What lines of the data include the string "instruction"? Copy them all.

---------- Stored data

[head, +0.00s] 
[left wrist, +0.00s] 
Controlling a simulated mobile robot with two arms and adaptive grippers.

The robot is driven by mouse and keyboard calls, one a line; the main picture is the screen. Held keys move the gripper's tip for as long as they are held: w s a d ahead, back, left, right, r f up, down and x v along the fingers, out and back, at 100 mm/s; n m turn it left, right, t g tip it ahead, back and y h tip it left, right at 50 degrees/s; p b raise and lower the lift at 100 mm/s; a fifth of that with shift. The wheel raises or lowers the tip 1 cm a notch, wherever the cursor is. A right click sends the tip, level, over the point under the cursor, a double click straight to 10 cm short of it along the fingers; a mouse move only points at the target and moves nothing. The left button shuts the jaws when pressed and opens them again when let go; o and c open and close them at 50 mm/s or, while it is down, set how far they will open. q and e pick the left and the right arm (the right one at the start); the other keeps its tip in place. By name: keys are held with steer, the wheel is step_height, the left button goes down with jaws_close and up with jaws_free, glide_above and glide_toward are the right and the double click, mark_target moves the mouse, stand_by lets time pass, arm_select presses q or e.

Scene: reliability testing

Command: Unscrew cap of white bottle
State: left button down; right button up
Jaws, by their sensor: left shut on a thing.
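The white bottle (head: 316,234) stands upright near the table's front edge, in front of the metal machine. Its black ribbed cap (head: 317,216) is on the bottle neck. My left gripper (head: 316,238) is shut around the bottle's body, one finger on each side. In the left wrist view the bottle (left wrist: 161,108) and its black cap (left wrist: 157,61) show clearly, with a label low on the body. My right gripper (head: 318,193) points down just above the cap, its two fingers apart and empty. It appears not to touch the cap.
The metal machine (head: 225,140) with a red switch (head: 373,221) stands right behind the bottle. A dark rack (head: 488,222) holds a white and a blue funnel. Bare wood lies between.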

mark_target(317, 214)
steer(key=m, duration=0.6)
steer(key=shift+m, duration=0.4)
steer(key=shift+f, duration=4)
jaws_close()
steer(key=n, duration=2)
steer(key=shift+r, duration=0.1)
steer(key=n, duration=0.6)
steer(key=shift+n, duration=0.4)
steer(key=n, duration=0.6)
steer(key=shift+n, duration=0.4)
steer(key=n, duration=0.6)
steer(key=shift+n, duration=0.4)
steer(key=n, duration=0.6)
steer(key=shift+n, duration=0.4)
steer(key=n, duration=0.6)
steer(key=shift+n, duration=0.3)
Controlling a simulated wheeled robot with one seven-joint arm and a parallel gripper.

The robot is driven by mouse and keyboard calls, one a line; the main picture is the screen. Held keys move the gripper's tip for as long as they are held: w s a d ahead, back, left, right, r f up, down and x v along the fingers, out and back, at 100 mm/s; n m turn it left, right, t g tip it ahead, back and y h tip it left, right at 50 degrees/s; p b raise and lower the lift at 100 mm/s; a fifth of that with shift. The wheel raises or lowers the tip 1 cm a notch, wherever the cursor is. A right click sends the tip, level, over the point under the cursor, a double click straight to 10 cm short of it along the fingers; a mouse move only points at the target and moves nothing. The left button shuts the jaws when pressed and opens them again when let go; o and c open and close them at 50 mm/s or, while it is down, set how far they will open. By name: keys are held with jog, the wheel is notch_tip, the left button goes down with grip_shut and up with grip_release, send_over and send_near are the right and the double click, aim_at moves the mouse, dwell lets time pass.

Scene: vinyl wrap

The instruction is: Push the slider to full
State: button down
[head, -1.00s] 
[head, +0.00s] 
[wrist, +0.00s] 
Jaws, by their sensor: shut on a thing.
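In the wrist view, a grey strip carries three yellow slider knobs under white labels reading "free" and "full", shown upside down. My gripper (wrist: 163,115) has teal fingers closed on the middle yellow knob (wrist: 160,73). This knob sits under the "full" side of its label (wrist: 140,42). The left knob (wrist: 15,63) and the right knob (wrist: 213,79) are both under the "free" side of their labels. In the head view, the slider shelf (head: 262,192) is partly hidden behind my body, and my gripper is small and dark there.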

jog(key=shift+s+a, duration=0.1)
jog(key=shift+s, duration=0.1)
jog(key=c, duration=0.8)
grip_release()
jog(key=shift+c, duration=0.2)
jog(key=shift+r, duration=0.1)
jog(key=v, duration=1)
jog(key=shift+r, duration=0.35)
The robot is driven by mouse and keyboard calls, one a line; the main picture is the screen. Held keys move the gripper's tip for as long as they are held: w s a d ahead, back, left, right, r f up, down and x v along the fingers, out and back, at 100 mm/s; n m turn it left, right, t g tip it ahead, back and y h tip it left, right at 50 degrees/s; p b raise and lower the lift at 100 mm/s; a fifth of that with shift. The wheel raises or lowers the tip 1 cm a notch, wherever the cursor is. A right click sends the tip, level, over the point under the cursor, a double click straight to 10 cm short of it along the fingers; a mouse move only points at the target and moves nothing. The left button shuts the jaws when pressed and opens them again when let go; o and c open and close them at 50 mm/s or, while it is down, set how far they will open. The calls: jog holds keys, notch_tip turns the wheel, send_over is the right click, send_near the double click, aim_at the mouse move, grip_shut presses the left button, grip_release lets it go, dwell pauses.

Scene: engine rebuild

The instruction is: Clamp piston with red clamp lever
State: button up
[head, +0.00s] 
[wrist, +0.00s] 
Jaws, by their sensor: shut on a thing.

--------------------

* _Reply_
The instruction is: Push the slider to full
The instruction is: Clamp piston with red clamp lever

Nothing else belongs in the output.